FNM and FRE have a claimed $60 billion in equity. Ignoring that this is also a lie involving creative accounting, we’re down to $150 billion. $25 billion?! A flat out lie from politicians, with obvious intentions.
A closer look at the matter reveals much worse. Compared to historic values, the housing bubble (hmm what helped create this it…) has increased housing prices to an unprecedented 200% of their real, long run mean value.
FNM and FRE have claims officially on $5 trillion in mortgages. A small mean reversion to the historical house price is going to put losses greater than $1 trillion.
Putting your faith in numbers released by the Congressional Budge Office without examining their incentives or the validity of the numbers is folly.

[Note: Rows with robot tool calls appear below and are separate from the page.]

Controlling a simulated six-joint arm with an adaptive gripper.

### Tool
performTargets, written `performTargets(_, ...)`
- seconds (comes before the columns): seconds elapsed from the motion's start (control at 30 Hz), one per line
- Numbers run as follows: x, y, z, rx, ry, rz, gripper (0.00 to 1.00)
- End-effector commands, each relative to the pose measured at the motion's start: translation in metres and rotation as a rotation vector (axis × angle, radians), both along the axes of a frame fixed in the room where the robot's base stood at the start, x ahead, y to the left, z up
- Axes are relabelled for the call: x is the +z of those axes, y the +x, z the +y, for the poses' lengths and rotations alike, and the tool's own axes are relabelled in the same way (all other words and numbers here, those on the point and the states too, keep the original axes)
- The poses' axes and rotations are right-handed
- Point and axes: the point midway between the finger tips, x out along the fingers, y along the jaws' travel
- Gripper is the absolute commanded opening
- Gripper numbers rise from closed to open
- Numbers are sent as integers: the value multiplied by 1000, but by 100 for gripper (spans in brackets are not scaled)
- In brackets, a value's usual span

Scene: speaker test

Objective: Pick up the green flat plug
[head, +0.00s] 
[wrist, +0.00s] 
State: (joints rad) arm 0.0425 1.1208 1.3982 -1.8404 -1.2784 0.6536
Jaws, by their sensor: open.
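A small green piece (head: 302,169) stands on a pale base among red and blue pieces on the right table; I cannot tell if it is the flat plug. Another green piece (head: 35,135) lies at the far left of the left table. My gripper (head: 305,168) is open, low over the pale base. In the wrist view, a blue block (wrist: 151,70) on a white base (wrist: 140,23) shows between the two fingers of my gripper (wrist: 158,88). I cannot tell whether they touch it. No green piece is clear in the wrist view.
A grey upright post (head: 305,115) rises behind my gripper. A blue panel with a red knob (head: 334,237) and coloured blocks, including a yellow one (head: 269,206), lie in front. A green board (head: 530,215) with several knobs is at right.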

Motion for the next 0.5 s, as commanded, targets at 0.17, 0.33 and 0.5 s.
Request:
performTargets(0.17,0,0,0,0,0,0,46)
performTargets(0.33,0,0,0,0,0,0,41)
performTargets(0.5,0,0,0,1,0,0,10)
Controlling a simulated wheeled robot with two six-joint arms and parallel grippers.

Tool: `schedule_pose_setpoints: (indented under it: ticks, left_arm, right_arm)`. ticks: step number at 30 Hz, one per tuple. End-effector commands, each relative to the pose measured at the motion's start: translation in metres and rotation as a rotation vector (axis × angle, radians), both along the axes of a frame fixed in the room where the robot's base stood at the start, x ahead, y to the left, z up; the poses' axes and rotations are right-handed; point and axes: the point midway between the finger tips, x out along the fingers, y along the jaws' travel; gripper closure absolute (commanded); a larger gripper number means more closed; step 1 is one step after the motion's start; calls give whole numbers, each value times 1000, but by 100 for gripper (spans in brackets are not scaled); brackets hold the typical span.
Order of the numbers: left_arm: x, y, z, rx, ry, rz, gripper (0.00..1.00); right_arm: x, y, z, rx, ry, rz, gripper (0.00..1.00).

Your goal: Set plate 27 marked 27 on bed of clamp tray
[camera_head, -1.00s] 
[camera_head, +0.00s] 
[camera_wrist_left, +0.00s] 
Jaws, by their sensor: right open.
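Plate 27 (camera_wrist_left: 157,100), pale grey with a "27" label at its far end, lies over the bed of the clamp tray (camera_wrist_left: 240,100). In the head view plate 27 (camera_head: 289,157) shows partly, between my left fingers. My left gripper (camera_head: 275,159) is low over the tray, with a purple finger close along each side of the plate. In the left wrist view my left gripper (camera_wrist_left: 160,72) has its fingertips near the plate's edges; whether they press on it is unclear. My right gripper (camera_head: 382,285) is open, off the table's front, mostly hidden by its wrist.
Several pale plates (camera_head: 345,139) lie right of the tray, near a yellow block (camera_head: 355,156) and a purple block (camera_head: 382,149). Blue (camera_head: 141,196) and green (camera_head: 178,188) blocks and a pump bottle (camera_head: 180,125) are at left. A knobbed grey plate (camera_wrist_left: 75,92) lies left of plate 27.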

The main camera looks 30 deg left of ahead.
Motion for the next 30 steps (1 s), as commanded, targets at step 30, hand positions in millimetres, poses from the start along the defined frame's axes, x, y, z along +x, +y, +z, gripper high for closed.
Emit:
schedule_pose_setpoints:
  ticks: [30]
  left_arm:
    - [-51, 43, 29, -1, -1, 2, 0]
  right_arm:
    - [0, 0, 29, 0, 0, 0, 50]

The $25 billion number is fiction. Its a number designed to minimise the amplitude of the problem in order to dilute the problem over time.
Now that the Senate has passed the 700 billon bailout has McCains destiny been sealed?
[...] be sure, no one believes in implicit guarantees but as more informed commentators have noted, as an explicit guarantee, the government gets a great return from the activities of [...]
Why reducing official interest rates tomorrow will have little effect on the economy.
1. There are now a lot of people out there who have collected houses – I know at least 3 people who own at least 6 houses each – and I don’t move in affluent circles. In other words there are a significant number of people who own and rent at least one house – so a rate reduction will help them immensely, but not increase available money in the average budget.
2. A significant proportion of home loans are currently fixed. A year ago the trend was for an increasing rate, a lot of responsible people, fixed their home loan.
3. There is now in Australia, due to the aging population, a large number of people who own their own home already. Changing the official interest rate will have very little effect on them.
4. Credit cards – the personal debt level is the highest it’s ever been, until these rates come down there will be little extra spending money in the economy.